I think we're disagreeing only on terminology here. It's certainly an important fact about your morals whether or not they deliver an answer to the question "A or B?" -- or at least, it's important in so far as choosing between A and B might be important. I think that if it turns out that they don't deliver an answer, it's OK to describe that situation by saying that there isn't really such a thing as your Real Actual Moral Judgement between A and B, rather than saying that there is and it's "A and B are incomparable". Especially if there are lots of (A,B) for which this happens (supporting the picture in which there are great seas of weird situations for which your moral intuitions and principles fail, within which there's an island of "normality" where they are useful), and especially if the way it feels is that you have no idea what to think about A and B, rather than that you understand them clearly and can see that there's no principled way to decide between them (which it often does).

This phenomenon is closely related to "regression towards the mean". It is important, when discussing something like this, to include such jargon names, because there is a lot of existing writing and thought on the topic. Don't reinvent the wheel.

Other than that, it's a fine article.

How related is this to regression to the mean? It seems like a quite different phenomenon at first glance to me.

I think they're close to identical. "The tails come apart", "regression to the mean", "regressional Goodhart", "the winner's curse", "the optimizer's curse", and "the unilateralist's curse" are all talking about essentially the same statistical phenomenon. They come at it from different angles, and highlight different implications, and are evocative of different contexts where it is relevant to account for the phenomenon.

The expectation of X is "regressed towards the mean" when an extreme Y is used as a predictor, and vice versa. Thus, to my mind, this post's target phenomenon is a straightforward special case of RTM.

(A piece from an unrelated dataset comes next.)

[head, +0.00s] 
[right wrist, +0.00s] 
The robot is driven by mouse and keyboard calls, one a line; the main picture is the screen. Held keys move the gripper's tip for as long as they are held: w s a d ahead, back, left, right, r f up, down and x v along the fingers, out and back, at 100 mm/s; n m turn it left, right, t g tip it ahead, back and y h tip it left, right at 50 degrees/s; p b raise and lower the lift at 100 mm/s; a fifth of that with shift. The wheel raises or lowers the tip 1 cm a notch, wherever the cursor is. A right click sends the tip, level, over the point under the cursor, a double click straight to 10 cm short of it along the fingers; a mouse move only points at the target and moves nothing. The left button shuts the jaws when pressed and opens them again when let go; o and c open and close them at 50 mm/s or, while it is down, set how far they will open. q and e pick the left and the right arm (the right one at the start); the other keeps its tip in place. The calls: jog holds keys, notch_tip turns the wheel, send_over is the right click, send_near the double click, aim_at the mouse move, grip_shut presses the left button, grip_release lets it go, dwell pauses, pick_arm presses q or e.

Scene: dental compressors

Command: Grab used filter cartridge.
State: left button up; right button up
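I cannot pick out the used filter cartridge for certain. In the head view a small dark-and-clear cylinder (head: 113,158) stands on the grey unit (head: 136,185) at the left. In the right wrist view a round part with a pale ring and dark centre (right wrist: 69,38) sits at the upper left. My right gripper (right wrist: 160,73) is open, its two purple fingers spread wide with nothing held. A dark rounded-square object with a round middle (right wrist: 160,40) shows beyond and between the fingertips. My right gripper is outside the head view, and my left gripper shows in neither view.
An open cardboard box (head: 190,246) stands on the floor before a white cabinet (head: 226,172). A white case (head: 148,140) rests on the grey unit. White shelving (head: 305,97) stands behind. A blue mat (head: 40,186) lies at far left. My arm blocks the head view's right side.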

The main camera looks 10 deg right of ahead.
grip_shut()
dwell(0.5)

Hmm, okay yeah that makes sense. I think my initial confusion is something like "the most interesting takeaway here is not the part where predictor regressed to the mean, but that extreme things tend to be differently extreme on different axis.

(At least, when I refer mentally to "tails coming apart", that's the thing I tend to mean)

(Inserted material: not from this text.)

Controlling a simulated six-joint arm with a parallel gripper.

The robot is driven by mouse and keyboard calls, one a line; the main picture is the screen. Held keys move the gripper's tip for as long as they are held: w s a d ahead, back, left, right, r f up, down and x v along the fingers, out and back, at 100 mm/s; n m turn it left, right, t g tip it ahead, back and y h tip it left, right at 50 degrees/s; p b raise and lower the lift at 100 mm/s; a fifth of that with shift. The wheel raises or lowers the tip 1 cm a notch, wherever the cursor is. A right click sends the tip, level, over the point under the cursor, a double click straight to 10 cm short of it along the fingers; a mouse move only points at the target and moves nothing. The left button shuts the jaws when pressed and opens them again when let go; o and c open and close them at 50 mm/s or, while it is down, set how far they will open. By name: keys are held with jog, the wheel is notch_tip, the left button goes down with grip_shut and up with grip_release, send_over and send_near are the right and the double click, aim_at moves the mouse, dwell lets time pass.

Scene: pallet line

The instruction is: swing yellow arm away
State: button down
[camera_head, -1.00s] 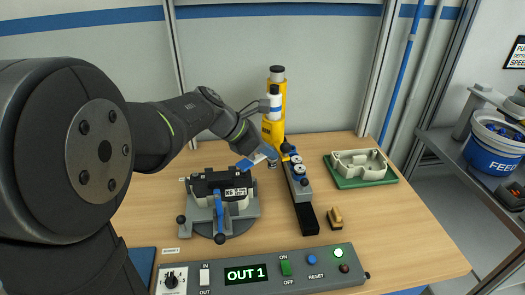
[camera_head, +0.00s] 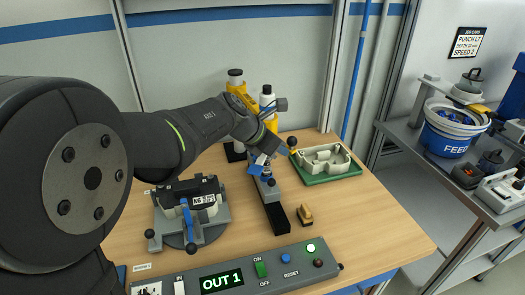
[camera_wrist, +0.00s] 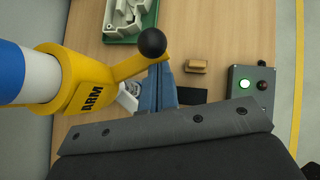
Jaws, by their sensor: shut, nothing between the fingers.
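The yellow arm (camera_wrist: 95,83), marked ARM, reaches from a ring around a white and blue post to a black ball knob (camera_wrist: 150,42). In the head view this knob (camera_head: 292,141) sticks out to the right of my gripper (camera_head: 262,160), and my arm hides most of the yellow arm. My gripper's blue fingers (camera_wrist: 158,90) are shut and empty, just beside the yellow bar near the knob. I cannot tell whether they touch it.
A grey slide unit (camera_head: 270,190) lies below my gripper. A green tray (camera_head: 342,174) with a pale casting is to the right, a brass block (camera_head: 305,215) nearer. A clamp fixture (camera_head: 190,215) stands left. The control panel (camera_head: 235,275) runs along the front.

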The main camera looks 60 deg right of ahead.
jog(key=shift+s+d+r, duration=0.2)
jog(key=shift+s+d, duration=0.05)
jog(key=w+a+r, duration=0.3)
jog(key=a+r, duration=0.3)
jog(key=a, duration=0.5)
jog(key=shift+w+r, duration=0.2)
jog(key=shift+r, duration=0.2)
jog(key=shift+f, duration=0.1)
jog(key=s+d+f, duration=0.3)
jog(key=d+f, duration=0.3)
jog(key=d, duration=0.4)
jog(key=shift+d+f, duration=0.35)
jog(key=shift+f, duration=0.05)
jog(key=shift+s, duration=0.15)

the most interesting takeaway here is not the part where predictor regressed to the mean, but that extreme things tend to be differently extreme on different axis.

Even though the two variables are strongly correlated, things that are extreme on one variable are somewhat closer to the mean on the other variable.

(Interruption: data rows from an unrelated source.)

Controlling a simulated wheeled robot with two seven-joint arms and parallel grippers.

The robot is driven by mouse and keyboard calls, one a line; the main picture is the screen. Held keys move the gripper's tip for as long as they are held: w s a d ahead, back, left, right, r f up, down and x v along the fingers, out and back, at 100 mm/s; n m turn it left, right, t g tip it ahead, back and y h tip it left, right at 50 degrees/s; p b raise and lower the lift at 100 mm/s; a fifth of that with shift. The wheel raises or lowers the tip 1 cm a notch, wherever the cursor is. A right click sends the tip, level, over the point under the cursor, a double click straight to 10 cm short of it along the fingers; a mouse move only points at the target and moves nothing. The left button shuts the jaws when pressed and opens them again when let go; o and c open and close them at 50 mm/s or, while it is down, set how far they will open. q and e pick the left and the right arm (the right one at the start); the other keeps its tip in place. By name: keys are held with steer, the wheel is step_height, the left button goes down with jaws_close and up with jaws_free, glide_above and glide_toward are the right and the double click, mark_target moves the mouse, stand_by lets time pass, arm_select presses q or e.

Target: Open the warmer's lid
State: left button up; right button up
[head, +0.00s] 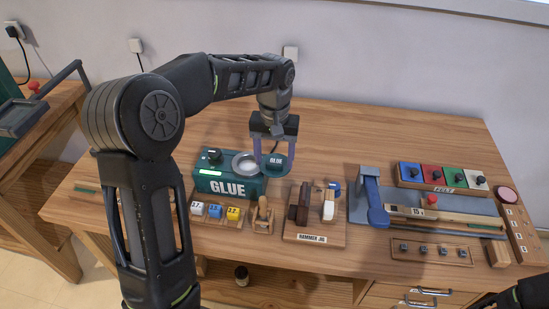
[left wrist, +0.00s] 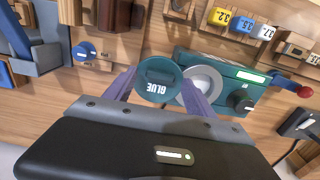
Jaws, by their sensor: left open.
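The glue warmer (head: 228,186) is a teal box marked GLUE with a dark knob on top. Its round pale well (head: 246,165) looks uncovered, and it also shows in the left wrist view (left wrist: 205,86). A round teal piece marked GLUE (head: 276,161) is right of the well; I cannot tell whether it is the lid or a separate pot. It also shows in the left wrist view (left wrist: 157,80). My left gripper (head: 274,166) is open, with its purple fingers on either side of this piece. I cannot tell whether they touch it.
Numbered blocks (head: 215,211) and a hammer jig (head: 314,238) lie in front of the warmer and the teal piece. A felt tray (head: 445,176) and a long blue-grey fixture (head: 370,200) are to the right. The bench's back middle is clear.

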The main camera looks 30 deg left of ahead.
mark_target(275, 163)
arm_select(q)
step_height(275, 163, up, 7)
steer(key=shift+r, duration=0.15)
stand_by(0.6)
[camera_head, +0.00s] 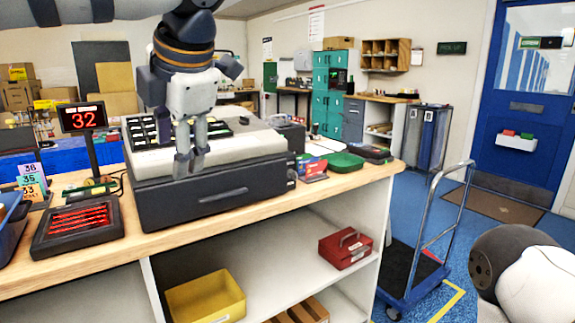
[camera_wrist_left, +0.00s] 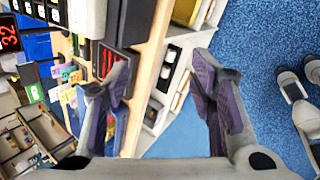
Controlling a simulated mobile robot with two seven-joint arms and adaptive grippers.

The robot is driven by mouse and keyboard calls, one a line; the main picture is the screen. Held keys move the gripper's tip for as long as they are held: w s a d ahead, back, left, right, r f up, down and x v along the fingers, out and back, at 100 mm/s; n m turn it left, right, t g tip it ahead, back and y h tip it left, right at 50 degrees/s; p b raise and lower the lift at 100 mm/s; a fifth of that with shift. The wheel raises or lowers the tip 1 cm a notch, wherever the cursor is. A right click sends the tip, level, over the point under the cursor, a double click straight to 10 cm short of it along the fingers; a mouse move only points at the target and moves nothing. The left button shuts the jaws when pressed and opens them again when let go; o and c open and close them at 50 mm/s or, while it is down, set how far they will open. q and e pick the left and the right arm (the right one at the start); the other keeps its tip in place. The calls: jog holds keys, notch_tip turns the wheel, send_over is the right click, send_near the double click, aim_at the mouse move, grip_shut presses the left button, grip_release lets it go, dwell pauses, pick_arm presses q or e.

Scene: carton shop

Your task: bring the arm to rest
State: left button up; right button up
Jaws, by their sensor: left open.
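My left gripper (camera_head: 190,164) hangs down from the raised left arm, in front of the dark cash register (camera_head: 222,190) on the counter. Its fingers overlap the register's top and front in the head view; I cannot tell the exact gap. In the left wrist view the two fingers of my left gripper (camera_wrist_left: 160,105) stand wide apart with nothing between them. My right gripper is in neither view.
The wooden counter (camera_head: 105,258) also carries a red-number display (camera_head: 82,118), a dark tray with red items (camera_head: 78,226) and a green tray (camera_head: 343,161). Its shelves hold a yellow bin (camera_head: 205,298) and a red box (camera_head: 345,248). A trolley (camera_head: 415,270) stands to the right on blue floor.

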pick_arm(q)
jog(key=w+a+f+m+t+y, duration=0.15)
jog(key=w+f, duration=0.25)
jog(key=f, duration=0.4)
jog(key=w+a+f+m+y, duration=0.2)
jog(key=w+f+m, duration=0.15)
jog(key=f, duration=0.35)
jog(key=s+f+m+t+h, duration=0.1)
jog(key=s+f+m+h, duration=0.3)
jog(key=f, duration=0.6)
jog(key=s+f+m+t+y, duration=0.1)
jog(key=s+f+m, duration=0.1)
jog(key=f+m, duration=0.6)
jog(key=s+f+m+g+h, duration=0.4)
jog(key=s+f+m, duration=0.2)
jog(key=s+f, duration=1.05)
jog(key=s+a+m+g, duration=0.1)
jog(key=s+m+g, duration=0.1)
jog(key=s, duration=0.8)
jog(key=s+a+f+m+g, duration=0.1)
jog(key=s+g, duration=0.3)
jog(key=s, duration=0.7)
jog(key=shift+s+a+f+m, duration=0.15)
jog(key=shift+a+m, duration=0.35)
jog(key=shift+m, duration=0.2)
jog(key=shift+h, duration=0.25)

Gotcha. Yeah that makes sense.

This essay defines and clearly explains an important property of human moral intuitions: the divergence of possible extrapolations from the part of the state spaces we're used to think about. This property is a challenge in moral philosophy, that has implications on AI alignment and long-term or "extreme" thinking in effective altruism. Although I don't think that it was especially novel to me personally, it is valuable to have a solid reference for explaining this concept.

This post together with it's predecessor have solidly installed this concept/observation in my head and its become an idea that I've recurringly employed since learning. It also forms part of deep sense of how Goodharting operates.

Interesting post. I wonder what Lovecraft would make of "the world" in 2018 given what he goes on to write after the quoted line? Your conclusion reflects in a way what someone said to me a couple of decades ago - there's a very good reason why trash is on prime time TV, it's something to consider being thankful for.

Maybe it's because I've only recently started to learn more about this kind of enquiry (I'm a slow starter and learner and still haven't progressed out of the Enlightenment era), but I can't help but wonder whether the possibly improbable conceptual problem can be reframed more broadly into a simpler proposition that says that individually making sense of "the world" is mutually exclusive to collectively knowing more about it. It would make sense of the conclusion that Mediocristan is the best of worlds even if only on merely merciful grounds.

(ps : thanks for the site - I'm new to it so have only just started to dig and read, but am excited to find somewhere that isn't reducing thinking to match digital attention spans.)

My response to this was initially a tongue in cheek "I'm a moral nihilist, and there's no sense in which one moral system is intrinsically better than another as morality is not a feature of the territory". However, I wouldn't as solving morality is essential to the problem of creating aligned AI. There may be no objectively correct moral system, or intrinsically better moral system, or any good moral system, but we still need a coherent moral framework to use to generate our AI's utility function if we want it to be aligned, so morality is important, and we do need to develop an acceptable solution to it.

[W]e still need a coherent moral framework to use to generate our AI's utility function if we want it to be aligned, so morality is important, and we do need to develop an acceptable solution to it.

This is not clear. It's possible for the current world to exist as it is, and similarly for any other lawful simulated world that's not optimized in any particular direction. So an AI could set up such a world without interfering, and defend its lawful operation from outside interference. This is a purposeful thing, potentially as good at defending itself as any other AI, that sets up a world that's not optimized by it, that doesn't need morality for the world it maintains, in order to maintain it. Of course this doesn't solve any problems inside that world, and it's unclear how to make such a thing, but it illustrates the problems with the "morality is necessary for AGI" position. Corrigibility also fits this description, being something unlike an optimization goal for the world, but still a purpose.

Not AGI per se, but aligned and beneficial AGI. Like I said, I'm a moral nihilist/relativist and believe no objective morality exists. I do think we'll need a coherent moral system to fulfill our cosmic endowment via AGI.

I guess this begs the question: do we actually want to pursue a certain moral system has a collective goal?

I still find myself using this metaphor a lot in conversations. That's a good benchmark for usefulness.

Reposting my friend's response to this because I think it's interesting, and he won't post it.

[Reformatted as a coherent message]

I vote for rats on heroin personally. That's interesting though. I think it gets to the idea that because all logic systems are self-referential, when taken to an extreme they break down.
There's something amazing about how infinity fucks up everything. Because when a being from the finite universe approaches or tries to observe the infinite, the universe is forced to pull from itself to fill the impossibility. So you get this maddening infinite recursion problem that pops up all over nature.

I vote the rats on heroin too. Just because it would be hilarious to think of some budding civilization in a distant galaxy peering into the heavens, and seeing the Universe being slowly consumed by a hoard of drug-addicted rodents.